Vladimir - you make an extremely excellent and important point here that cannot be emphasized enough.

Virtually ever aspect of our culture which is still sane and decent has been coasting along for quite some while either on the basis of blind tradition or on the basis of a sense-of-life left over and handed down from a better era. So long as that remains the case, such things will continue to be vulnerable and be eaten away by the constant assaults on them by the irrationalists. Out legal system is no exception.

I have occasionally heard Libertarian types argue that some absurd law or government regulation is invalid on constitutional grounds and that all one has to do to overturn such laws - for example, the income tax - is to get an opportunity to present just the right court case without it being dismissed out of hand as being frivolous.
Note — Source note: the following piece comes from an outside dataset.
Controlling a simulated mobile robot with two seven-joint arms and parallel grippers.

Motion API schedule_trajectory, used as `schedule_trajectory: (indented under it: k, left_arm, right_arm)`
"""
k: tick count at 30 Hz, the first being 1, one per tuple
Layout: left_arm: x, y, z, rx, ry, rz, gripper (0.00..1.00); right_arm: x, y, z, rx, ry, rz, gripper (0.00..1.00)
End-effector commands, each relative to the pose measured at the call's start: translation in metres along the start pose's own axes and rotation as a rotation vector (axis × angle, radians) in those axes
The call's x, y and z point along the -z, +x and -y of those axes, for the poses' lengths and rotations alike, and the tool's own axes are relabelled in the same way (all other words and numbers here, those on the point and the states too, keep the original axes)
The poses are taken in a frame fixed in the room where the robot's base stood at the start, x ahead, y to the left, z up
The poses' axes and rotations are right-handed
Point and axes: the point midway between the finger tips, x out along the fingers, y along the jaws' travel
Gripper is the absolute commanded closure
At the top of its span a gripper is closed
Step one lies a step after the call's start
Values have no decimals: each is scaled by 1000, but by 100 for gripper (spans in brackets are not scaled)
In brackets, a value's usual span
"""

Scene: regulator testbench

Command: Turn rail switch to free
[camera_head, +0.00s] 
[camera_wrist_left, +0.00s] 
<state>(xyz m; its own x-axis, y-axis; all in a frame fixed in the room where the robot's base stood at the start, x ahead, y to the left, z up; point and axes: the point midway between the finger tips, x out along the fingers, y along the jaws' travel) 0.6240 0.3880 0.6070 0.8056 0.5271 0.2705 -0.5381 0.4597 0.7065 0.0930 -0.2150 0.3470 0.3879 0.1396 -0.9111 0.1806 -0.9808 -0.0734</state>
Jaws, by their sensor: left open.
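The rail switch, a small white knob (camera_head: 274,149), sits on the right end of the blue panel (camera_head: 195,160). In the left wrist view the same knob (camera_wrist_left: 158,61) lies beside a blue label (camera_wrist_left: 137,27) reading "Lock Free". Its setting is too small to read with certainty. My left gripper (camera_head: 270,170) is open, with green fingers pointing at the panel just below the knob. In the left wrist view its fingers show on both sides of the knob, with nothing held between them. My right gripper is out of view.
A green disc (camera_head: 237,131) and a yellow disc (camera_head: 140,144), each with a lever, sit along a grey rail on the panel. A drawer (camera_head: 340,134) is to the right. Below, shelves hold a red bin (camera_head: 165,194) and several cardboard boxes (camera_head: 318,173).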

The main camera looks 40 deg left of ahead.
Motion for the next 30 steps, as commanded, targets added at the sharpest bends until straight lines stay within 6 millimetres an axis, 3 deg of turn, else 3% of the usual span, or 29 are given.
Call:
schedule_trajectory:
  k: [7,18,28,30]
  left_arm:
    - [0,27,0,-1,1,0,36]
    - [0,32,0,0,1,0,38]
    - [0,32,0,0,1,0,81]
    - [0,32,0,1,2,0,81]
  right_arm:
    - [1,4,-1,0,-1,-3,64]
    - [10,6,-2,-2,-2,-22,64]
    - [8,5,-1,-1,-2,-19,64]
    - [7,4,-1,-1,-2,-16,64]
Even if such cases are indeed valid (I usually don't know enough to judge one way or another), the very notion is a total pipe dream. Exactly what judge or jury in today's world is going to be convinced?

Until we reform our culture, there is absolutely nothing in the world that is going to stop juries from being persuaded by appeals to junk science and emotion. There is absolutely nothing in the world other than reforming the culture that will stop prominent businessmen from going out of their way to appease and win favor with those who very openly wish to destroy them. There is nothing in this world other than reforming the culture that will prevent the very people who DO value our country and DO wish us to be victorious in the war and ARE well-intentioned from engaging in the sort of suicidal and appeasing sort of pragmatism that is so sickerly visible in the Bush Administration's approach towards the thugs and terrorists and their domestic New Left fifth column allies. The only hope we have in the short term is to hold down the fort long enough to be able to make our case in the long run.

In the long run, if we fail to reverse the direction of the culture - well, we will be screwed in so many areas that a corrupt legal system will be just one of many problems.